Do this:
Print the listing that follows, character for character.

Data excerpts:
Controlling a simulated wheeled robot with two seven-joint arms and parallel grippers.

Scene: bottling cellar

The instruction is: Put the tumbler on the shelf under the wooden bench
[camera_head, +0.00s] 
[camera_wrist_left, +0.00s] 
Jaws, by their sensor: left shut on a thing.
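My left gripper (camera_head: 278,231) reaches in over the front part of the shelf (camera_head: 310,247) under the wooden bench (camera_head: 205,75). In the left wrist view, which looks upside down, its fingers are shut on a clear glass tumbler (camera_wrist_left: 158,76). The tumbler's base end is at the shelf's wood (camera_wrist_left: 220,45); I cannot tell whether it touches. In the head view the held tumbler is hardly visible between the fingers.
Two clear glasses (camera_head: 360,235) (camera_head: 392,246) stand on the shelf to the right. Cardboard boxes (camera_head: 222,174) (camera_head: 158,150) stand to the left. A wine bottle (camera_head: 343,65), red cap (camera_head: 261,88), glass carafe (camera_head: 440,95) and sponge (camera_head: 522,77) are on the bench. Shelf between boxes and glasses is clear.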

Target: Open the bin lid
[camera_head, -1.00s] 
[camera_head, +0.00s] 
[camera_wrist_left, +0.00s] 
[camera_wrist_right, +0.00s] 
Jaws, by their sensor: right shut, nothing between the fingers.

Full answer:
Controlling a simulated wheeled robot with two seven-joint arms and parallel grippers.

Scene: bottling cellar

The instruction is: Put the tumbler on the shelf under the wooden bench
[camera_head, +0.00s] 
[camera_wrist_left, +0.00s] 
Jaws, by their sensor: left shut on a thing.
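My left gripper (camera_head: 278,231) reaches in over the front part of the shelf (camera_head: 310,247) under the wooden bench (camera_head: 205,75). In the left wrist view, which looks upside down, its fingers are shut on a clear glass tumbler (camera_wrist_left: 158,76). The tumbler's base end is at the shelf's wood (camera_wrist_left: 220,45); I cannot tell whether it touches. In the head view the held tumbler is hardly visible between the fingers.
Two clear glasses (camera_head: 360,235) (camera_head: 392,246) stand on the shelf to the right. Cardboard boxes (camera_head: 222,174) (camera_head: 158,150) stand to the left. A wine bottle (camera_head: 343,65), red cap (camera_head: 261,88), glass carafe (camera_head: 440,95) and sponge (camera_head: 522,77) are on the bench. Shelf between boxes and glasses is clear.

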Target: Open the bin lid
[camera_head, -1.00s] 
[camera_head, +0.00s] 
[camera_wrist_left, +0.00s] 
[camera_wrist_right, +0.00s] 
Jaws, by their sensor: right shut, nothing between the fingers.

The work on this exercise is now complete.